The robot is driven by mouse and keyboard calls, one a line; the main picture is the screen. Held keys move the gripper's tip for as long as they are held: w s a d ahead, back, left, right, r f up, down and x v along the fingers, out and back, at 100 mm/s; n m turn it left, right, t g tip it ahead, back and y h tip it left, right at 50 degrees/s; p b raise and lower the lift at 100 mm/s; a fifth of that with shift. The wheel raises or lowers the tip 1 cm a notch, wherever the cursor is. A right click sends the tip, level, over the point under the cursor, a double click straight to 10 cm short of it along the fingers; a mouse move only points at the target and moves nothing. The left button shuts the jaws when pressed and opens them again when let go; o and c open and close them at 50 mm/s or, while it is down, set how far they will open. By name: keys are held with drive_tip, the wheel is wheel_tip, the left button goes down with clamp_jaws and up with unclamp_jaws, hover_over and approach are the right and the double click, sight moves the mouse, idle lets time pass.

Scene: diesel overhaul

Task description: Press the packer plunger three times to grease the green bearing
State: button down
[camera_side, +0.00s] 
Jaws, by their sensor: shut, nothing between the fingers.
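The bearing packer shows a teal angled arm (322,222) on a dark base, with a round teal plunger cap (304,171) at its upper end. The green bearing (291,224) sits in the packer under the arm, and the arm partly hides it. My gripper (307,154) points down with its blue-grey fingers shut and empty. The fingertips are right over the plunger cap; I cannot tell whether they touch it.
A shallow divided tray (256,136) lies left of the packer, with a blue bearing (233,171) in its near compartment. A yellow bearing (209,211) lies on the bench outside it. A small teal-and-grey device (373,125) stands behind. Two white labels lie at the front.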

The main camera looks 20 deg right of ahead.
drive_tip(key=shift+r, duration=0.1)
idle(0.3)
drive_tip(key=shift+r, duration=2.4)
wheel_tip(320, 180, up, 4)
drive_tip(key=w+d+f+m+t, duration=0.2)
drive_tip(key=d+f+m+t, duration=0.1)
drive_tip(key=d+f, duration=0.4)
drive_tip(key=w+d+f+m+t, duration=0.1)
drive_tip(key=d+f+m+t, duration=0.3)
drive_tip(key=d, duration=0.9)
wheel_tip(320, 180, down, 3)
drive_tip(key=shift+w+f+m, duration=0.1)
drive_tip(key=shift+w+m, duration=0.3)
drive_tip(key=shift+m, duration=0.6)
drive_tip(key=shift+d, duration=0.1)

* * * * * * *

GIVEN REQUEST: All of the material above needs to be copied exactly.

ANSWER TO THIS EXERCISE:
The robot is driven by mouse and keyboard calls, one a line; the main picture is the screen. Held keys move the gripper's tip for as long as they are held: w s a d ahead, back, left, right, r f up, down and x v along the fingers, out and back, at 100 mm/s; n m turn it left, right, t g tip it ahead, back and y h tip it left, right at 50 degrees/s; p b raise and lower the lift at 100 mm/s; a fifth of that with shift. The wheel raises or lowers the tip 1 cm a notch, wherever the cursor is. A right click sends the tip, level, over the point under the cursor, a double click straight to 10 cm short of it along the fingers; a mouse move only points at the target and moves nothing. The left button shuts the jaws when pressed and opens them again when let go; o and c open and close them at 50 mm/s or, while it is down, set how far they will open. By name: keys are held with drive_tip, the wheel is wheel_tip, the left button goes down with clamp_jaws and up with unclamp_jaws, hover_over and approach are the right and the double click, sight moves the mouse, idle lets time pass.

Scene: diesel overhaul

Task description: Press the packer plunger three times to grease the green bearing
State: button down
[camera_side, +0.00s] 
Jaws, by their sensor: shut, nothing between the fingers.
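The bearing packer shows a teal angled arm (322,222) on a dark base, with a round teal plunger cap (304,171) at its upper end. The green bearing (291,224) sits in the packer under the arm, and the arm partly hides it. My gripper (307,154) points down with its blue-grey fingers shut and empty. The fingertips are right over the plunger cap; I cannot tell whether they touch it.
A shallow divided tray (256,136) lies left of the packer, with a blue bearing (233,171) in its near compartment. A yellow bearing (209,211) lies on the bench outside it. A small teal-and-grey device (373,125) stands behind. Two white labels lie at the front.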

The main camera looks 20 deg right of ahead.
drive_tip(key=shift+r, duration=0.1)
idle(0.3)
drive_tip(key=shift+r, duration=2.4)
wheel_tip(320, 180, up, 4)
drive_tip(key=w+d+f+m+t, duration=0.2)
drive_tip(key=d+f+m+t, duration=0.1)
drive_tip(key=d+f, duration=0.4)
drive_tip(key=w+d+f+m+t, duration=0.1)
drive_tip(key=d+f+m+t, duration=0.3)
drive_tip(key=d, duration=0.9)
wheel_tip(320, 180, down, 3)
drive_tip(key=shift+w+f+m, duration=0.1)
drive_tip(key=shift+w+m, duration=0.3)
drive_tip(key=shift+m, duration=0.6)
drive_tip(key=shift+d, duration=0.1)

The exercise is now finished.